9. Whitespace Character Handling

Problem Description

Extracted text contains a lot of whitespace characters.

Solution

javascript
const cheerio = require('cheerio');

const html = `
  <div>
    <p>
      Hello
      World
    </p>
  </div>
`;

const $ = cheerio.load(html);

// Problem: Contains a lot of whitespace
console.log($('p').text()); // "\n      Hello\n      World\n    "

// Solution 1: Use trim()
console.log($('p').text().trim()); // "Hello\n      World"

// Solution 2: Use regex replacement
console.log($('p').text().replace(/\s+/g, ' ').trim()); // "Hello World"
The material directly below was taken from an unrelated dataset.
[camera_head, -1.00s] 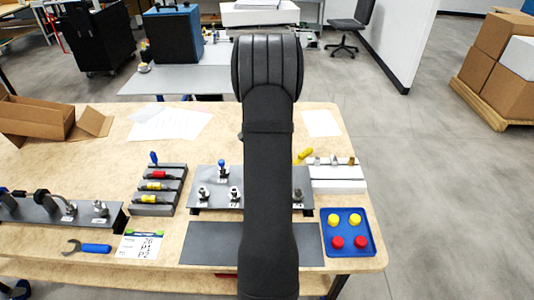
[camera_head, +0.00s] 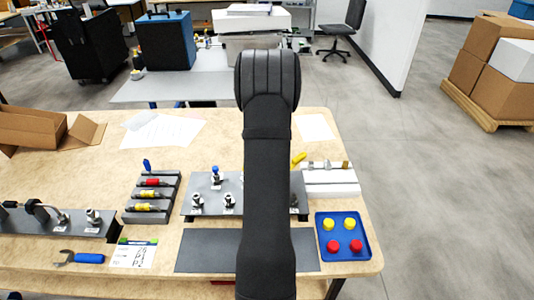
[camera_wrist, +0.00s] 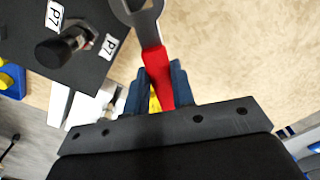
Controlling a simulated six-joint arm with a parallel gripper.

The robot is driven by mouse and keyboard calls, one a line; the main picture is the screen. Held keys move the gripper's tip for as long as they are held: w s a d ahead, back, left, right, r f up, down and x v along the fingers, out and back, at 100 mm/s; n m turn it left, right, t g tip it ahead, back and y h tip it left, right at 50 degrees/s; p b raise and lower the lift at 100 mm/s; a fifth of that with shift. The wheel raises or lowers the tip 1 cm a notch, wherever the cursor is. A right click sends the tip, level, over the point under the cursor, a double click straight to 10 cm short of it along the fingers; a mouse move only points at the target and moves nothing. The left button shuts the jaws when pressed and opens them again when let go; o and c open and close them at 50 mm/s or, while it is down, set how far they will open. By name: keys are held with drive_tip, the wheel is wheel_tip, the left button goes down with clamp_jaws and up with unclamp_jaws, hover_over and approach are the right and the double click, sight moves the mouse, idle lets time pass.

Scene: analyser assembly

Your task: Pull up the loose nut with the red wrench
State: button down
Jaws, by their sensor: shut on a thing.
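In the wrist view, my gripper (camera_wrist: 158,80) is shut on the red wrench (camera_wrist: 156,68). Its blue-grey fingers sit either side of the red handle. The wrench's grey metal head (camera_wrist: 143,8) points away from me and is partly cut off by the top edge. A dark fitting with a black round end (camera_wrist: 54,50) stands on a dark plate (camera_wrist: 88,78), beside P7 labels and apart from the wrench. In the head view my arm hides the gripper and wrench. The plate (camera_head: 188,213) there bears several metal fittings (camera_head: 229,201). I cannot tell which nut is loose.
A blue tray (camera_head: 320,250) with yellow and red caps is at the right. A tool rack (camera_head: 130,217) and a blue-handled wrench (camera_head: 88,258) are left. A yellow-handled tool (camera_head: 299,158) lies behind the plate. A bare dark mat (camera_head: 205,250) lies in front.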

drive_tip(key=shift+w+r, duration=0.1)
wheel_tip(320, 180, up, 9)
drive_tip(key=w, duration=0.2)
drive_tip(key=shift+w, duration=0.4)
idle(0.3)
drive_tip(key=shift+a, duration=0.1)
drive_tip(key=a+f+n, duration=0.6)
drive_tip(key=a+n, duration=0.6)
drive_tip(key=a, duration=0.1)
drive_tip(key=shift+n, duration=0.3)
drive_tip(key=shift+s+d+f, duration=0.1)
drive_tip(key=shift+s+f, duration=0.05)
// Solution 3: Use normalizeWhitespace option
const $2 = cheerio.load(html, { normalizeWhitespace: true });
console.log($2('p').text()); // "Hello World"

// Solution 4: Custom cleanup function
function cleanText(text) {
  return text
    .replace(/[\r\n\t]+/g, ' ')  // Replace newlines and tabs
    .replace(/\s+/g, ' ')         // Merge multiple spaces
    .trim();                      // Remove leading and trailing spaces
}

console.log(cleanText($('p').text())); // "Hello World"

10. XML Parsing Issues

Problem Description

Problems occur when parsing XML documents.

Solution

javascript
const cheerio = require('cheerio');

const xml = `
  <root>
    <item id="1">
      <name>Item 1</name>
    </item>
    <item id="2">
      <name>Item 2</name>
    </item>
  </root>
`;

// Solution: Use XML mode
const $ = cheerio.load(xml, { 
  xmlMode: true,
  decodeEntities: false
});

// Extract data
const items = [];
$('item').each((i, el) => {
  items.push({
    id: $(el).attr('id'),
    name: $(el).find('name').text()
  });
});

console.log(items);

By mastering the solutions to these common problems, you can use Cheerio more effectively for HTML/XML parsing and data extraction.